Objective. Find each line with the string "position" and copy it.

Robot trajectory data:
● ● ● ●
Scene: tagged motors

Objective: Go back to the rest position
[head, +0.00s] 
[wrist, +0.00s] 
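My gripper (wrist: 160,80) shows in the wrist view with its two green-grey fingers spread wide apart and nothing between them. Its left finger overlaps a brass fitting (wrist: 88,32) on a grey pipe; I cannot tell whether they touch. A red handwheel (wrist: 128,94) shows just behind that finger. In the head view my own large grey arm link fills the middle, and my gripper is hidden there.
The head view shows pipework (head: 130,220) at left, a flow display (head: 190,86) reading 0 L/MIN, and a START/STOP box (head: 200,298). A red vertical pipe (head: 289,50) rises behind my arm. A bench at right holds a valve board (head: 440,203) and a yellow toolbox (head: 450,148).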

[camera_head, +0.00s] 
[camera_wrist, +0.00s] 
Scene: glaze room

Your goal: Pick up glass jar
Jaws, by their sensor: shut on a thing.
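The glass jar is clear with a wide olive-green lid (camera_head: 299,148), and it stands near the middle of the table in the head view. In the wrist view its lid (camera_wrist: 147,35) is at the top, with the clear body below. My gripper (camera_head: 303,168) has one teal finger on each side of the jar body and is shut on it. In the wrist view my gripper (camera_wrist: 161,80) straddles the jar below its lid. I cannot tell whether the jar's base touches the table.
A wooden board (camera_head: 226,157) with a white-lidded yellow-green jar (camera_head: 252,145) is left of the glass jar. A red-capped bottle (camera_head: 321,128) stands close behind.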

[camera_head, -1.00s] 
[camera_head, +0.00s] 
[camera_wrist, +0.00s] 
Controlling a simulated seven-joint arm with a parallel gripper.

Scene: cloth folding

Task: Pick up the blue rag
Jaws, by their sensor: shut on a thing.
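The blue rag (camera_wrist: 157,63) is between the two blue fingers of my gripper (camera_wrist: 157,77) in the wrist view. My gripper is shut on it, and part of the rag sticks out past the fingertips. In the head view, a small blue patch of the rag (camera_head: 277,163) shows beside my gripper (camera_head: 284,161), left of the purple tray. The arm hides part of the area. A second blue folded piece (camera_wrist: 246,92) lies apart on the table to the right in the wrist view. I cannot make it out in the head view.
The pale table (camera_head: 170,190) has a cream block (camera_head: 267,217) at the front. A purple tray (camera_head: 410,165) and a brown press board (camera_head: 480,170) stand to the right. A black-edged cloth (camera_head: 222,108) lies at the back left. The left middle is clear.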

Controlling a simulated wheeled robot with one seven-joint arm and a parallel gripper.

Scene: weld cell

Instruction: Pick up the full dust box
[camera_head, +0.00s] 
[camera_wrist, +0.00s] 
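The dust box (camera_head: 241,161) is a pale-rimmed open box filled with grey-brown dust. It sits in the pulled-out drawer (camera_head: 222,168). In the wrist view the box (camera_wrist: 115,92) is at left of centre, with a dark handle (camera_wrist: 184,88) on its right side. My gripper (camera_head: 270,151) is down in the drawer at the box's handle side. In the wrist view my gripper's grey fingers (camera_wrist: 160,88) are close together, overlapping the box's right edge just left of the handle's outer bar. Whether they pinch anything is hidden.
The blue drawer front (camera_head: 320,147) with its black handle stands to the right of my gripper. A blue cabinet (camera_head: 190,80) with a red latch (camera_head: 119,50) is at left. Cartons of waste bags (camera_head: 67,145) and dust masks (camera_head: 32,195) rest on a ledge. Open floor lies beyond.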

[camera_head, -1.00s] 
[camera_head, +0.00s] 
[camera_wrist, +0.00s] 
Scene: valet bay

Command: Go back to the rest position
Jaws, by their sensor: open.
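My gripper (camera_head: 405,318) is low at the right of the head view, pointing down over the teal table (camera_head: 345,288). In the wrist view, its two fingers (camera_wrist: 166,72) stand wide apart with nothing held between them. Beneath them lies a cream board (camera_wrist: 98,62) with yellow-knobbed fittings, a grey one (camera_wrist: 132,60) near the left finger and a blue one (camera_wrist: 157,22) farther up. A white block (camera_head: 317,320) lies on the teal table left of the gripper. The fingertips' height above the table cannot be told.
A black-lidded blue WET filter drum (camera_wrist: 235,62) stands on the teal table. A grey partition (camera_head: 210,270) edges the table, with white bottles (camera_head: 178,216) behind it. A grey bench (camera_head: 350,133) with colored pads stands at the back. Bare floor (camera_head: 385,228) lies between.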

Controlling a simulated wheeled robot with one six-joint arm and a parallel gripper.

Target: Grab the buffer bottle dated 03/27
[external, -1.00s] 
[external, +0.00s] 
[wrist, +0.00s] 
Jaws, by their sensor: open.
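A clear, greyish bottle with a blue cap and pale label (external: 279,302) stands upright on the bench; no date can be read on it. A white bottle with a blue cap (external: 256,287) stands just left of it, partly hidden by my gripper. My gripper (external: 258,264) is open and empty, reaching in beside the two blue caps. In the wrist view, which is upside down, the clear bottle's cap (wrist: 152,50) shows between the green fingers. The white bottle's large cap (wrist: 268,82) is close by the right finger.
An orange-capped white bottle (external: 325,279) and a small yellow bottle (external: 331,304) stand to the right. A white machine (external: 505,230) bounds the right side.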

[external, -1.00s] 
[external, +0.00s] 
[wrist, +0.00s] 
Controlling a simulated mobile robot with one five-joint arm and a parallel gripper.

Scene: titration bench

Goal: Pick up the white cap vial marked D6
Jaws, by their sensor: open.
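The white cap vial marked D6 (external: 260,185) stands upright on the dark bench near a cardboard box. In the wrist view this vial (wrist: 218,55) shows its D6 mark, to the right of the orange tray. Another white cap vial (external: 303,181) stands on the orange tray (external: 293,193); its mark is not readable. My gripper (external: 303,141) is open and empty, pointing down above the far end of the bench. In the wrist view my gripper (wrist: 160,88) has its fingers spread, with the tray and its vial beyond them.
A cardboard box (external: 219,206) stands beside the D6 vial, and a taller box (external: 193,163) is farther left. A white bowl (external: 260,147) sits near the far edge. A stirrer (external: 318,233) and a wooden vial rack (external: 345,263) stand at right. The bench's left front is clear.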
● ● ● ●
Solution to this problem.
Objective: Go back to the rest position
Command: Go back to the rest position

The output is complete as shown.